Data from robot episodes
■ ■ ■ ■ ■ ■ ■

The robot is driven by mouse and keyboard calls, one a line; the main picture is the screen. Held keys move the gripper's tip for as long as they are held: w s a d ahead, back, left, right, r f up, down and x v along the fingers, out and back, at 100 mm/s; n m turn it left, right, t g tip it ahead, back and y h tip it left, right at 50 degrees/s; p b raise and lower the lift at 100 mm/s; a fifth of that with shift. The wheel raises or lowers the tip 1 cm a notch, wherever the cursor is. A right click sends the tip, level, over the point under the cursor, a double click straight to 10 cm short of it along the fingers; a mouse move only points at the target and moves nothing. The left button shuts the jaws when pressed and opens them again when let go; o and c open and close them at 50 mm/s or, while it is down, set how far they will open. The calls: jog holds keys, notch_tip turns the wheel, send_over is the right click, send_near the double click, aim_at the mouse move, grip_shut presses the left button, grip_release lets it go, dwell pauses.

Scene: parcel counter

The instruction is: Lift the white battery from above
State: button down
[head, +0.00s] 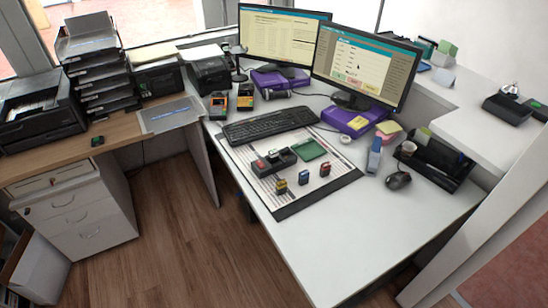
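A dark, low holder (275,163) sits on the striped desk mat (264,189), with small red and pale blocks in it. A small whitish block (273,154) at this holder may be the white battery, but it is too small to be sure. Several small upright blocks stand apart in front of it on the mat: one yellow and dark (281,187), one dark with a coloured top (303,178), and one red (325,170). A flat green piece (311,150) lies to the right of the holder. My gripper is not in view.
A black keyboard (270,123) lies behind the mat, with two monitors farther back. A mouse (398,180), a blue-grey upright object (374,157) and a black organizer (436,160) stand to the right. The front right desk surface (335,235) is clear.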

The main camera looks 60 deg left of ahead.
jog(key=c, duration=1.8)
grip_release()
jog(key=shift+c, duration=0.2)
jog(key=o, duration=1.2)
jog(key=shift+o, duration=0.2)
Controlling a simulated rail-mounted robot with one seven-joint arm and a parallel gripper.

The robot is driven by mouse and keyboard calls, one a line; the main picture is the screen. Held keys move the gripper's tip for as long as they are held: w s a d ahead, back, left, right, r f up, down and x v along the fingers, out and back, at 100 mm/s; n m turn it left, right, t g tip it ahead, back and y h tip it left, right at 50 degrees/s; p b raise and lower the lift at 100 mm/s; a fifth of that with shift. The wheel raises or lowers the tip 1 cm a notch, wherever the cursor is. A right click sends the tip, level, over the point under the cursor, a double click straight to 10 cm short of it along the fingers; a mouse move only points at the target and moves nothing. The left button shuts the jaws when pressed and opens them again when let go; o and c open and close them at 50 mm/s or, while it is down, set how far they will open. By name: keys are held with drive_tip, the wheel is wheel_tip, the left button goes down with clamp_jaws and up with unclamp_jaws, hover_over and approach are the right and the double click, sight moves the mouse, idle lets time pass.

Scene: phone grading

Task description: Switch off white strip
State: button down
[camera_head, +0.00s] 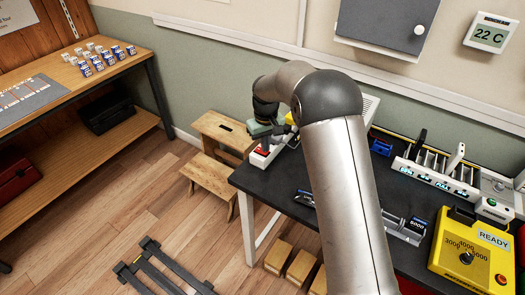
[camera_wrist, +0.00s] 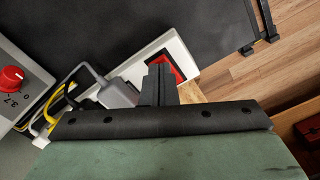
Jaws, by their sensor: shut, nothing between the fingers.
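The white strip (camera_wrist: 150,52) lies at the end of the black table in the wrist view, with a red switch (camera_wrist: 178,66) at its outer end. In the head view, the strip (camera_head: 257,160) is partly hidden by my arm and gripper. My gripper (camera_wrist: 156,76) is shut and empty. Its fingertips appear over the red switch and cover part of it; I cannot tell whether they touch it. The switch's position is not readable. A grey plug (camera_wrist: 114,92) sits on the strip beside my fingers.
Yellow and black cables (camera_wrist: 62,104) run near a grey box with a red knob (camera_wrist: 12,76). A wooden step stool (camera_head: 222,132) stands against the table's left end. A white slotted rack (camera_head: 440,178) and yellow READY box (camera_head: 470,250) stand at right on the black table (camera_head: 290,185).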

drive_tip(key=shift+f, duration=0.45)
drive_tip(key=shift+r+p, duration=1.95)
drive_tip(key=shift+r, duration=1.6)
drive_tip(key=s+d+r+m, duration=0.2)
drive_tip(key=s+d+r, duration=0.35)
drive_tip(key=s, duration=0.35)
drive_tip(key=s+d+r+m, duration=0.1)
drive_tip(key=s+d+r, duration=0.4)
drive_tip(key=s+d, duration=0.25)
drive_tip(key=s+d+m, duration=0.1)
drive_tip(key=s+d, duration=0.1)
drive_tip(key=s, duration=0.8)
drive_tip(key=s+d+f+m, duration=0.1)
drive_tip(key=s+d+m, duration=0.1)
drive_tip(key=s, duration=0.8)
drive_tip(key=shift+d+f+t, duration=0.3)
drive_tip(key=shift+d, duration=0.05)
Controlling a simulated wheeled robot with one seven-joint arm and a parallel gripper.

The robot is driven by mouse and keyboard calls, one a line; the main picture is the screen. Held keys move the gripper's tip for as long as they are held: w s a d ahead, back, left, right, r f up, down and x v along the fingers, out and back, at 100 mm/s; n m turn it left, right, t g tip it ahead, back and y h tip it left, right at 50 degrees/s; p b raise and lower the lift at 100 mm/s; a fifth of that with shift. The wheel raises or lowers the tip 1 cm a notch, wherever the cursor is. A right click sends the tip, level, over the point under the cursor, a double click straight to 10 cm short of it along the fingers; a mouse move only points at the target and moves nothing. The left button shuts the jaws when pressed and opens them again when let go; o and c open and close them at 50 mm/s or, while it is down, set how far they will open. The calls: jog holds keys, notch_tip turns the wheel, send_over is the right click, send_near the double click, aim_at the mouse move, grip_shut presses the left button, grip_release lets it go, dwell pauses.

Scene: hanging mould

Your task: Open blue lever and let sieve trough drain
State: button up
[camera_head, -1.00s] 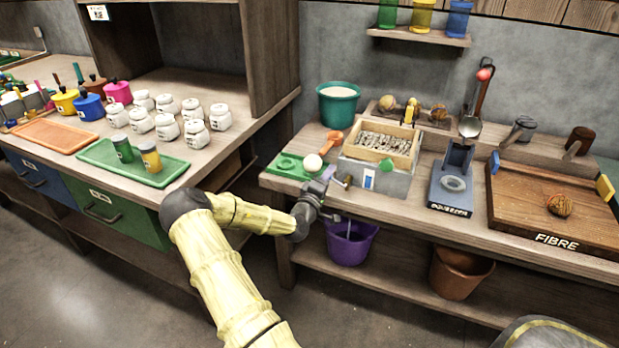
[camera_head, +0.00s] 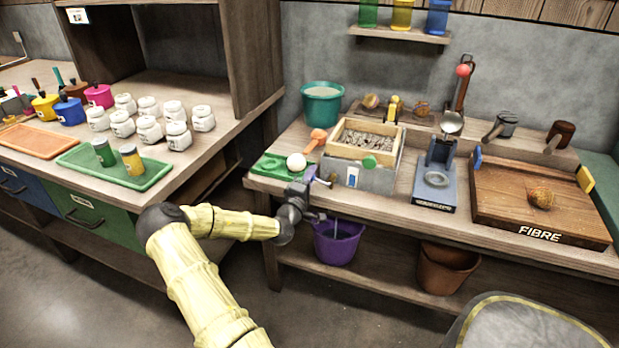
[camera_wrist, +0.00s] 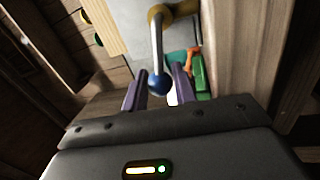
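The sieve trough (camera_head: 372,180) is a grey box with a wooden-framed sieve (camera_head: 340,148) on top, standing near the front edge of the right bench. In the wrist view, a grey lever arm (camera_wrist: 157,45) with a brass pivot ends in a blue ball (camera_wrist: 157,85). My gripper (camera_head: 318,180) is at the left front corner of the trough. In the wrist view, the two purple fingers of my gripper (camera_wrist: 158,90) stand apart, one on each side of the blue ball, with gaps visible. The lever is hard to make out in the head view.
A purple bucket (camera_head: 338,245) stands on the lower shelf below my gripper, with a thin pale vertical line above it that I cannot identify. A green tray (camera_head: 270,166) with a white ball lies left of the trough. A blue squeezer (camera_head: 434,195) stands right of it.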

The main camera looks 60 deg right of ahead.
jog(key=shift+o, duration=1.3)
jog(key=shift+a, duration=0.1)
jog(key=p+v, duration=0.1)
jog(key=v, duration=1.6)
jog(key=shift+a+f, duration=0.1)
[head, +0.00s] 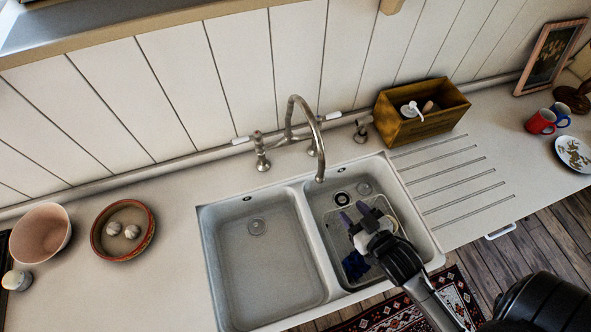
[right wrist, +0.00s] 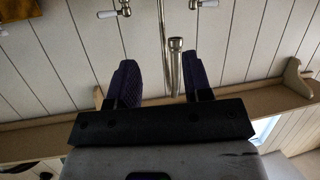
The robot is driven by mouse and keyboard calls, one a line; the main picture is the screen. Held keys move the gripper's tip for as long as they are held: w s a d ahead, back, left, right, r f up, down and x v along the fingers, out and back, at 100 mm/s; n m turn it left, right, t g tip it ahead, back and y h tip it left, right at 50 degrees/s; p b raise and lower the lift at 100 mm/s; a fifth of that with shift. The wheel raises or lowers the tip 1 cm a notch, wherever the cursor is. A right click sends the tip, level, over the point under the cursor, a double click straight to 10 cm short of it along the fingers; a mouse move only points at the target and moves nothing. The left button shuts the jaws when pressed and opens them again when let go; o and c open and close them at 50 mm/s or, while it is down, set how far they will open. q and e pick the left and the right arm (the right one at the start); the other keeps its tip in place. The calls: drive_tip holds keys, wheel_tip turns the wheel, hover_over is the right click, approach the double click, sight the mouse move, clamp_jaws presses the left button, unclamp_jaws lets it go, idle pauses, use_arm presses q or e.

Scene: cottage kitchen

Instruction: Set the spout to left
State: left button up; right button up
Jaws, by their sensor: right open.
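The metal spout (head: 299,99) is a tall curved tube on the bridge tap behind the sink. Its outlet (head: 320,176) hangs down over the right basin (head: 409,213), near the divider. My right gripper (head: 355,212) is open and empty over the right basin, in front of and to the right of the outlet. In the right wrist view, the outlet (right wrist: 175,65) shows between the two dark finger pads (right wrist: 162,60), beyond them. No contact shows. My left gripper is not in view.
The tap has white-tipped lever handles (head: 241,140) on both sides. The left basin (head: 263,262) is empty. Bowls (head: 41,232) stand at left.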

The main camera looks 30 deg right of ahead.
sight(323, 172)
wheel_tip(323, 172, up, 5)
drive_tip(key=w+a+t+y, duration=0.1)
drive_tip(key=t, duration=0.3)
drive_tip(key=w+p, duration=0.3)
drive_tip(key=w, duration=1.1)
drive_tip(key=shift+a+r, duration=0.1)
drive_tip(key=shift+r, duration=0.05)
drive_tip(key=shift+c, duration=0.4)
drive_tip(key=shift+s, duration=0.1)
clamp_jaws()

■ ■ ■ ■ ■ ■ ■

### Set problem
Search the records for the word "seven". Copy every line that has it.

### Result of this task
Controlling a simulated rail-mounted robot with one seven-joint arm and a parallel gripper.
Controlling a simulated wheeled robot with one seven-joint arm and a parallel gripper.

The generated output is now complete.